En los seis días que pasé con Fidel en la hacienda de Birán, no recuerdo haber escuchado un solo diálogo del padre con el hijo. Don Ángel era un hombre parco, hosco, retraído. Vestía siempre pantalón de dril crudo y guayabera. Machete a la cintura y un enorme «Colt» calibre 45, con cachas de nácar, que le daba un aspecto tremebundo de viejo vaquero de películas del Oeste. Usaba los mismos zapatos de los obreros de su hacienda, «de vaqueta», toscos, baratos, y esgrimía, en todo momento, una fusta de cuero con mango de plata, reminiscencia quizá del látigo de sus tiempos de mayoral. (p. 10)
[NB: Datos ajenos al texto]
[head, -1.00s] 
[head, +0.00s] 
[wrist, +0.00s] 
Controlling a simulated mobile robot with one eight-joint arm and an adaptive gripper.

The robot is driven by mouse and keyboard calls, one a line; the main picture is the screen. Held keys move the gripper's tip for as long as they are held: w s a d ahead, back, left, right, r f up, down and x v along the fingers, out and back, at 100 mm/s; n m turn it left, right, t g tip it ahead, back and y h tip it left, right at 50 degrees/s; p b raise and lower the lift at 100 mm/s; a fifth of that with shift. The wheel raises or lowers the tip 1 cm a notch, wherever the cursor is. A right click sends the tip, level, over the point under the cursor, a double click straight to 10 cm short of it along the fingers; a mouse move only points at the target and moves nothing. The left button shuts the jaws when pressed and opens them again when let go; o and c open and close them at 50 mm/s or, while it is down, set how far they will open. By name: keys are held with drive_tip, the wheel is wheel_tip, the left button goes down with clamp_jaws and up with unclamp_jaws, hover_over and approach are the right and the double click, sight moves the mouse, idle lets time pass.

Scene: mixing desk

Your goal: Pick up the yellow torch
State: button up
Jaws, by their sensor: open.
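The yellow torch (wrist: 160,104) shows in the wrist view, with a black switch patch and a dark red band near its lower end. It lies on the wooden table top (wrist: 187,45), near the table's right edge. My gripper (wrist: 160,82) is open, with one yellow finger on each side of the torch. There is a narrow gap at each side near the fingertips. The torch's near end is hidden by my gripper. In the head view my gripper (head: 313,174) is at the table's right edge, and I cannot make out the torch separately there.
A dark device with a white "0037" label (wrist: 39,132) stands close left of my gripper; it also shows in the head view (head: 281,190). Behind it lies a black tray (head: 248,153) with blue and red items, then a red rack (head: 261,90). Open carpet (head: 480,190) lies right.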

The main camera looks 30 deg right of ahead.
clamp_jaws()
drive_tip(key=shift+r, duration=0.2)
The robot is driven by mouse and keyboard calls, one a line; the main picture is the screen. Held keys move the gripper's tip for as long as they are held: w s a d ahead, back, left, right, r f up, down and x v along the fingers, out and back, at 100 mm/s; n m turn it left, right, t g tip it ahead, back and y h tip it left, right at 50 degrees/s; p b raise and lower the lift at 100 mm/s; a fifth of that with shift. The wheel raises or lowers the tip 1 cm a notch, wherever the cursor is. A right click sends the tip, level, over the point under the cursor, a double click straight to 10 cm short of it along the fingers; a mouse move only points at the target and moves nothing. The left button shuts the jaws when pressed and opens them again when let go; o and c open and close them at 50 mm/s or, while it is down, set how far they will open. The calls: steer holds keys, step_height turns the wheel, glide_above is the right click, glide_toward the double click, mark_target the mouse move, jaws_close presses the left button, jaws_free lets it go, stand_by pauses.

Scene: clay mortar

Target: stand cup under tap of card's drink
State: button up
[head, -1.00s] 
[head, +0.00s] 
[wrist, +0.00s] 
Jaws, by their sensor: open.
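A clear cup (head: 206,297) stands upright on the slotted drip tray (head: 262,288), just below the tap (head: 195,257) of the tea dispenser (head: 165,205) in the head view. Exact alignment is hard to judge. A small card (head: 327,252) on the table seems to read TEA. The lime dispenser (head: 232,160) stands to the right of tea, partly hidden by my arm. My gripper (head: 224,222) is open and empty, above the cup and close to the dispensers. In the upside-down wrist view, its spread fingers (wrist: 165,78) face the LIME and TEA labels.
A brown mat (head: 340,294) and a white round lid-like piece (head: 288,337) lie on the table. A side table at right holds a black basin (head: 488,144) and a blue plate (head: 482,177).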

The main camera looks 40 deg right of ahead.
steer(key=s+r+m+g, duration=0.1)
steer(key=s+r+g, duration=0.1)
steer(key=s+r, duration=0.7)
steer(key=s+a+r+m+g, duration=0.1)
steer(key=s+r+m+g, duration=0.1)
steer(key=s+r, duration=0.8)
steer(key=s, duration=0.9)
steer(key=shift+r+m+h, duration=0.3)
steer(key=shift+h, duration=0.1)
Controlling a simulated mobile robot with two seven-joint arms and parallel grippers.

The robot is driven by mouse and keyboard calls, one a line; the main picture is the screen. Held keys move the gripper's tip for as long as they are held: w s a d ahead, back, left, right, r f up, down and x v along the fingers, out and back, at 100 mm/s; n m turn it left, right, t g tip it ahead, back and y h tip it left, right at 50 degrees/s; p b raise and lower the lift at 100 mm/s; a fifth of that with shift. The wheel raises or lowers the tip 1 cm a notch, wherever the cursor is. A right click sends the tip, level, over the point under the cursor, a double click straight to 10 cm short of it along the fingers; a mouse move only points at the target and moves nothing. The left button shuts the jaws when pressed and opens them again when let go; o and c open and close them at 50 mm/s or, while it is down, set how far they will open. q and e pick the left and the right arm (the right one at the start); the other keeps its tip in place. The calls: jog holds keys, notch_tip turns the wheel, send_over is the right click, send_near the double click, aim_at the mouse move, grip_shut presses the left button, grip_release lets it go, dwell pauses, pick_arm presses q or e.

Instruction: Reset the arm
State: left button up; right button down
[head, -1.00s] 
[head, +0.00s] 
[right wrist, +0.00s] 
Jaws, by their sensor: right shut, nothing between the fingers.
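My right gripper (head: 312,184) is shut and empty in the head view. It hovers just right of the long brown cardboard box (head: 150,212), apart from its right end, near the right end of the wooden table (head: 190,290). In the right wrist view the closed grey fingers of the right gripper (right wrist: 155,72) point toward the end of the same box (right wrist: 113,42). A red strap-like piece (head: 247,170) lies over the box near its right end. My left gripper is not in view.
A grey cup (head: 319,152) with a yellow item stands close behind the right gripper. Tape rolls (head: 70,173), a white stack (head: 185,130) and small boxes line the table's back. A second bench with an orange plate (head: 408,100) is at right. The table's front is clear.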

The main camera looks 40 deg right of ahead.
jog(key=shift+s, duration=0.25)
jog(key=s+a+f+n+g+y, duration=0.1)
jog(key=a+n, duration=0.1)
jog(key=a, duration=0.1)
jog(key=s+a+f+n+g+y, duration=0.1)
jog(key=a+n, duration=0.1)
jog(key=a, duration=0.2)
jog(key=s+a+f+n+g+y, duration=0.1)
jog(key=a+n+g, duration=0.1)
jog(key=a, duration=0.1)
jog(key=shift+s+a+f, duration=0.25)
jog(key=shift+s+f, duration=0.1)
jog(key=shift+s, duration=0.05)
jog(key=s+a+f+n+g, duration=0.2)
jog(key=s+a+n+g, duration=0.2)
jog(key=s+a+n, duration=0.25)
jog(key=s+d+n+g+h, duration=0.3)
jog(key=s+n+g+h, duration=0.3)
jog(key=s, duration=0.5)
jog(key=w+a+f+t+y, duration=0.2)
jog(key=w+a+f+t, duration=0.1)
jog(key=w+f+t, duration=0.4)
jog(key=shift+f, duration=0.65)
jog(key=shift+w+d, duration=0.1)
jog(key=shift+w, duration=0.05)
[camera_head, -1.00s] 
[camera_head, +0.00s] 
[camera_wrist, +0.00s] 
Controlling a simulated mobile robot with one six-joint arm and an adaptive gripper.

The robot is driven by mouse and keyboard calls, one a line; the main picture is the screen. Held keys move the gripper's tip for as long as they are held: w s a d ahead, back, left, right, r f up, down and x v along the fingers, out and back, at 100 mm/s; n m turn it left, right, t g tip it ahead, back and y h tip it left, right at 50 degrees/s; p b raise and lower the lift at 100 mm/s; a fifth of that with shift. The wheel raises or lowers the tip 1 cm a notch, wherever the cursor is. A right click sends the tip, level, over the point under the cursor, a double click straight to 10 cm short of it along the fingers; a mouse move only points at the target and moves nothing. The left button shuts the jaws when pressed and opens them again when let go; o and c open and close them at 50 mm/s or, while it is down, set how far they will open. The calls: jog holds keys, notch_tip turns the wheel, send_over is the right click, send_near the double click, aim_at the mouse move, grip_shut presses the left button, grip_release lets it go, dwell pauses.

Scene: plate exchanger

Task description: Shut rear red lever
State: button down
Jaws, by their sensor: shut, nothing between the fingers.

13.El patriarca poseía una memoria minuciosa que le permitía conversar con hombres y mujeres «llamándolos por sus nombres y apellidos como si tuviera dentro de la cabeza un registro de los habitantes y las cifras y los problemas de toda la nación» (García Márquez, 2012, p. 84). Castro podía recitar de memoria libros enteros. Con su memoria auditiva y visual, en la guerra, «recordaba con exactitud cuanta cara y lugar veía, fotografiaba en su cerebro, incluso los caminos por donde había pasado una vez, y nunca los olvidaba» (Franqui, 1989, p. 82).

14.El patriarca tenía un «pulso sereno de buen tirador» (García Márquez, 2012, p. 187), en tanto que «Castro dispara bien y goza disparando, pistola, fusil, ametralladora, cualquier arma» (Franqui, 1989, p. 243).

15.El patriarca comía «caminando con el plato en la mano y la cuchara en la otra» (62). En la casa de Castro, según Pardo Llada (1976):

A las 11 de la mañana, hora del almuerzo, convocaba doña Lina a comer, haciendo un disparo al aire con una vieja escopeta que colgaba de una puerta, junto al fogón. Todos los de la casa –el padre, la madre, los hijos, la servidumbre y los macheteros– comían juntos, de pie, en la cocina y cada cual sacaba su ración de las calderas humeantes. Por todo cubierto se recibía una pesada cuchara.. (Años después, muchas veces vi a Fidel, ya Jefe de Estado, comer de pie, en las cocinas de hoteles y restaurantes y prescindiendo de todo cubierto). (p. 10).

16.El ocultamiento de la intimidad. Castro «ni a la madre le mostraba la intimidad de sus suspiros» (García Márquez, 2012, p. 25). Castro no decía a nadie lo que pensaba: «Qué pensaba Fidel. Nadie lo sabía» (Franqui, 1981, pp. 13, 39). «Castro nunca te dice lo que piensa ni lo que va a hacer» (Franqui, 2006, p. 434). Una táctica del patriarca para salvaguardar su intimidad consistía en no contestar «ninguna pregunta sin antes preguntar a su vez usted qué opina» (García Márquez, 2012, p. 16).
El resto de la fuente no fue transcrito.